The IRremote library automatically attempts to decode incoming 38kHz bursts into known protocols. However, understanding the underlying architecture helps when dealing with edge cases.

Expert Insight: The NEC protocol uses pulse-distance encoding and is the most common for Asian-market consumer electronics. Sony SIRCS uses pulse-width encoding. If your device uses a proprietary protocol (like many modern Dyson fans or specialized HVAC units), the library will output UNKNOWN. In this scenario, you must capture the raw timing data using IrReceiver.compensateAndPrintIRResultAsCArray(&Serial) and re-transmit it using the sendRaw() function.

Protocol Identification Matrix

  • NEC: 32 bits. Identifiable by a 9ms leading pulse burst and 4.5ms space. Highly robust due to inverted 16-bit address verification.
  • Sony SIRCS: 12, 15, or 20 bits. Identifiable by a 2.4ms start pulse. Lacks address verification, making it prone to accidental triggers from random IR noise.
  • RC5 / RC6 (Philips): Uses Manchester encoding. Requires the library to track the mid-bit transitions. Excellent for multi-device environments as it includes a toggle bit to differentiate between a held button and repeated presses.

Edge Cases and Advanced Troubleshooting

Even with perfect wiring, environmental and architectural factors can disrupt your IRremote Arduino setup. Here is how to solve the most persistent issues encountered in professional maker spaces.

1. Fluorescent and LED Driver Interference

CFL bulbs and cheap PWM-driven LED strips emit broadband optical noise, often peaking near 38kHz. This causes the VS1838B's AGC to max out its gain, rendering it "deaf" to your remote. Solution: Switch to a Vishay TSOP38238, which features an integrated bandpass filter and a specialized AGC algorithm designed specifically to suppress continuous 38kHz noise. Alternatively, physically shield the receiver with a darkened acrylic filter (e.g., Lee Filters #158) that blocks visible light but passes 940nm IR.

2. ESP32 Timer and Wi-Fi Jitter

When migrating an IRremote project from an ATmega328P to an ESP32, you may notice severe decoding jitter or missed frames. The ESP32's Wi-Fi and Bluetooth stacks utilize hardware interrupts that can preempt the microsecond-level timer interrupts required by the IRremote library to measure pulse widths.

Solution: 1. Ensure you are using the latest ESP32 Arduino Core. 2. In the IRremote library's IRremote.h or via build flags, verify that the library is assigned to a hardware timer that does not conflict with your project's PWM or servo libraries. 3. For mission-critical HVAC or security projects, pin the IR decoding task to Core 1, while leaving Wi-Fi operations on Core 0 using FreeRTOS task pinning.

3. The "Held Button" Repeat Code Anomaly

A common logical error occurs when users hold a button on an IR remote.
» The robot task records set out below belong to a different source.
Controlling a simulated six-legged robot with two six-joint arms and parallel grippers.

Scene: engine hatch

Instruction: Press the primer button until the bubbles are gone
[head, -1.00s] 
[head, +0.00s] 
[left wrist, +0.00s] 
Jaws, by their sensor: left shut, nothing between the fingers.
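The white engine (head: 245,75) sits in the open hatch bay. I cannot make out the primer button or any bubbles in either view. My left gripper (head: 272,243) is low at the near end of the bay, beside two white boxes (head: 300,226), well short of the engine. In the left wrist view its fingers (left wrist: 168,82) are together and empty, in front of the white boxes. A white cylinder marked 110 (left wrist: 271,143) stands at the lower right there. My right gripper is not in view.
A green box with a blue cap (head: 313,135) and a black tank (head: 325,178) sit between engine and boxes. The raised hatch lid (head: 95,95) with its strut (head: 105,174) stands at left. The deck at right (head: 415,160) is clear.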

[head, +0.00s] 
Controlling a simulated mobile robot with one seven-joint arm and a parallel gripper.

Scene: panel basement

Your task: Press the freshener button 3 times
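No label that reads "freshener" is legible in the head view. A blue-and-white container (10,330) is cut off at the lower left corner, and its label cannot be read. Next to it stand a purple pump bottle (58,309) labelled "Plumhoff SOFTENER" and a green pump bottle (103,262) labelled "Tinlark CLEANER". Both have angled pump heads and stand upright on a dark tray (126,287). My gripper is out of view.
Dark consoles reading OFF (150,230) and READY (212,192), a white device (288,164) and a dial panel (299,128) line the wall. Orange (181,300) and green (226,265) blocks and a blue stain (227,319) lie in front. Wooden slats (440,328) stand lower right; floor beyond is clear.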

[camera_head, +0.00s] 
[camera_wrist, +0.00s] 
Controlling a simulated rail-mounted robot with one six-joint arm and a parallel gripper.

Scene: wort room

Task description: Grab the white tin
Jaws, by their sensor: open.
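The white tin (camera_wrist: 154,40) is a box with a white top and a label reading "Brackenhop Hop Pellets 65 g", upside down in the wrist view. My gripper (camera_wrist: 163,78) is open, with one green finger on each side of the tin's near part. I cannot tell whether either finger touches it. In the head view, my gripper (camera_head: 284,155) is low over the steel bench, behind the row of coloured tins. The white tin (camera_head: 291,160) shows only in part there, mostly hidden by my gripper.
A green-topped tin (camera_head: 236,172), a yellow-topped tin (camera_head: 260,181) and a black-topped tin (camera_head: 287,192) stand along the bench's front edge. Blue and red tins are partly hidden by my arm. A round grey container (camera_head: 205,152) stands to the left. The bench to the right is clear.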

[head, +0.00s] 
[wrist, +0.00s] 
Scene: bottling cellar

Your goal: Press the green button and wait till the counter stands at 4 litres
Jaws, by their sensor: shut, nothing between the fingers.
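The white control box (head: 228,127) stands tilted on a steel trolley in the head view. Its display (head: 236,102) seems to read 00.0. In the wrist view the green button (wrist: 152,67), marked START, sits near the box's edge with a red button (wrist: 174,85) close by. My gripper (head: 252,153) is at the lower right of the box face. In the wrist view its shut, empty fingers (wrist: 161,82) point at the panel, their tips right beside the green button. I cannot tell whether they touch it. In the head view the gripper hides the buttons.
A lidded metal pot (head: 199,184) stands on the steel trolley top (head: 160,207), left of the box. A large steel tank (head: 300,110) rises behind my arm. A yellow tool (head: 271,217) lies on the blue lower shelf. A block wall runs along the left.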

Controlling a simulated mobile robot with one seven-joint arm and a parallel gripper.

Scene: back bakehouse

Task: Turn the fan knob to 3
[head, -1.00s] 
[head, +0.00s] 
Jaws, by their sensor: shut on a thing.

The NEC protocol sends the full 32-bit code once, followed by a specific REPEAT frame (0xFFFFFFFF) every 108ms. If your code only checks for the specific command hex, it will ignore the repeat frames, causing your motor or LED to stutter rather than run smoothly. Solution: Check the IrReceiver.decodedIRData.flags variable. If IRDATA_FLAGS_IS_REPEAT is set, treat it as a continuation of the previous command.

Final Calibration Checklist

Before finalizing your enclosure, run this 4-point checklist to ensure long-term reliability:

  1. Optical Alignment: Verify the IR LED emission cone (usually ±20 degrees) overlaps with the receiver's acceptance angle at your maximum operational distance.
  2. Voltage Sag Test: Monitor the VCC rail with an oscilloscope during IR transmission. A drop below 4.5V on a 5V system indicates inadequate power delivery, which will shift the 38kHz carrier frequency and cause receiver rejection.
  3. Timeout Logic: Implement a software timeout in your loop(). If an IR signal is lost due to a user walking out of range, your device must safely revert to a default state rather than remaining locked in the last received command.
  4. Memory Leaks: Avoid using String objects when formatting IR hex codes for serial output or Wi-Fi payloads. Use snprintf() with character arrays to prevent heap fragmentation during long-term operation.

By respecting the hardware physics of IR light and adhering to the modern v4.x library architecture, your IRremote Arduino configuration will deliver commercial-grade responsiveness and reliability.